Cost: $7 for adults, $5 for seniors 62+, military, and students. Children 11 and under are free.
The Women’s Museum of California debuted its brand new Southeast San Diego Center earlier this summer. The museum’s featured exhibit, Crafting Feminism: Textiles of the Women’s Movement, is currently on display. From “bloomer outfits” and sashes dating back to the 1850s to hot pink knitted “pussy hats” like the ones worn at the 2017 Women’s March, the program highlights how textiles have played a role in the waves of feminism, and features locals such as Michelle Montjoy, Diana Benavídez, Anna O’Cain, Siobhan Arnold, Irma Sofia Poeter, Claudia Biezunski-Rodriquez and yarn bomber Maritza Contreras, who create artwork with textiles.
The museum also holds a library of feminist books, including women-authored works that have been banned from public schools across the country, with plans to grow the collection through donations from the public, An interactive component of the exhibit includes a feminist-themed photo station where visitors can pose with posters and signs harking back to the early 1900s women’s marches. The museum is open on Fridays and the first Saturday of the month from 11-4pm and by appointment on weekdays to schools, community groups and businesses for workshops and activities. Visit its website to book a future tour.
Cost: Free on the first Saturday of the month. Private tours run $5 per student for schools and youth organizations and $15 per person for all other groups.
The USS Midway is not only one of San Diego’s most popular attractions, but it’s also the most visited historic naval ship museum in the world, attracting more than 1.4 million visitors each year, with almost 30% coming from outside the United States. A decommissioned aircraft carrier, which was in operation for nearly 50 years, it’s one of the best-preserved military displays in the country and offers visitors a chance to physically explore the history of America's navy.

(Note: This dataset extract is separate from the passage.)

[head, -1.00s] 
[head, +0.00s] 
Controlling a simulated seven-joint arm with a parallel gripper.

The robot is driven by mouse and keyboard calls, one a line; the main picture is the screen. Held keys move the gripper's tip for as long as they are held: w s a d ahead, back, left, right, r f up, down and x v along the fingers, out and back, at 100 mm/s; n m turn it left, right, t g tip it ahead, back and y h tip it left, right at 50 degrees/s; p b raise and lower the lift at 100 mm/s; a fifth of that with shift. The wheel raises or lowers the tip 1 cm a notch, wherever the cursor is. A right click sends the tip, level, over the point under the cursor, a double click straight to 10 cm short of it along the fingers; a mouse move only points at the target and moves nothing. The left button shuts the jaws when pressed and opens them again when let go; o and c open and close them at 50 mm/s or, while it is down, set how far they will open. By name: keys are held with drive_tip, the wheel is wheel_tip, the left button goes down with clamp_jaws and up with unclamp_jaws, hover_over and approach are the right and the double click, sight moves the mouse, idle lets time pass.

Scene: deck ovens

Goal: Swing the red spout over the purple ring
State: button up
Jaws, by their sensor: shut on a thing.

There are more than 60 exhibit areas, including the flight deck, aircraft gallery, below decks and hangar deck, plus activities including flight simulators, the Battle of Midway Theater and a docent-led Guided Island Tour. The museum is open daily from 10am–5pm, with the last admission at 4pm. Purchase tickets online.
Cost: $31 for adults 13+, $21 for children 4-13 and veterans (with valid ID). Free for children five and younger, active duty military (w/valid ID), active sworn law enforcement (w/valid ID), active sworn firefighter (w/valid ID), including reservist.
The recent renovation and expansion of the Museum of Contemporary Art San Diego (MCASD) expanded the original gallery space four times on two light-filled levels, as well as adding a public park and new seaside terraces. Two hundred works of contemporary art fill the gallery, including Alexis Smith: The American Way, retrospective of the California artist’s collages, using found texts, images and objects as a commentary on the media and culture that surrounds us, and how we are shaped by it. The museum is open Thursday-Sunday from 10am–4pm and tickets can be purchased online.
Cost: $25 for adults, $20 for San Diego County and Tijuana residents, $15 for students and seniors, free for military and their families, people 17 and under, and SNAP/EBT cardholders. Admission is free for everyone on the second Sunday and the third Thursday of every month.
Barona Indian Reservation
The Barona Cultural Center & Museum is dedicated to preserving the Native American culture and history of San Diego County. The county’s only museum on an Indian reservation, it houses more than 3,000 various artifacts, along with listening nooks, photographs and archives that inform the compelling stories of the Kumeyaay tribes. With some objects dating back more than 10,000 years, the creativity and proficiency of North America’s first inhabitants are on full display. In addition, the museum’s library houses over 1,000 books—including rare and out-of-print editions—an extensive archive of photos and historical documents to help visitors discover how Indigenous groups lived. The newest exhibit, Peyii ‘Enyeway ‘Esekáayches: We Are Still Here! examines the historic erasure of indigenous cultures through forced assimilation and genocide. A Visit From Old Friends: From the Vaults of the San Diego Museum of Man is a collaborative exhibit that displays beautiful Kumeyaay/Diegueño artifacts on loan to Barona from the San Diego Museum of Man. Many of the pieces have rarely been seen and have never been on exhibit before. The Barona Cultural Center & Museum is open Thursday and Friday from noon-5 pm and Saturday from 10 am-4 pm.
Explore San Diego’s long maritime history with a visit to the Maritime Museum of San Diego, the largest preserved collection of historic ships in the U.S. You’ll see steam-powered boats, submarines, a refurbished, historically-accurate replica of Juan Rodríguez Cabrillo’s ship, San Salvador, and the majestic Star of India. On-the-water adventures include the 90-minute interactive BOARDED! A New Pirate Adventure, plus Swift Boat Naval History Tour. It also includes San Salvador Sailing Adventure plus a Tall Ship Adventure Aboard Californian (a Gold Rush-era revenue cutter) and the Official Tall Ship of the State of California. On-board exhibits deliver as well, with Sea Monsters: Delving Into The Deep Myth, a Model Gallery and To The Brink Of War, a chilling depiction of the tense undersea story within the Cuban missile crisis of October 1962, plus a half-dozen other permanent and rotating exhibits. The Maritime Museum is open daily from 10am to 5pm, last ticket sold and entry at 4pm.
Cost: General admission is $20.00 for adults 18+, $15 for seniors 62+ and students 13-17, $10 for children 3-12, under 3 is free. On-water adventure prices vary.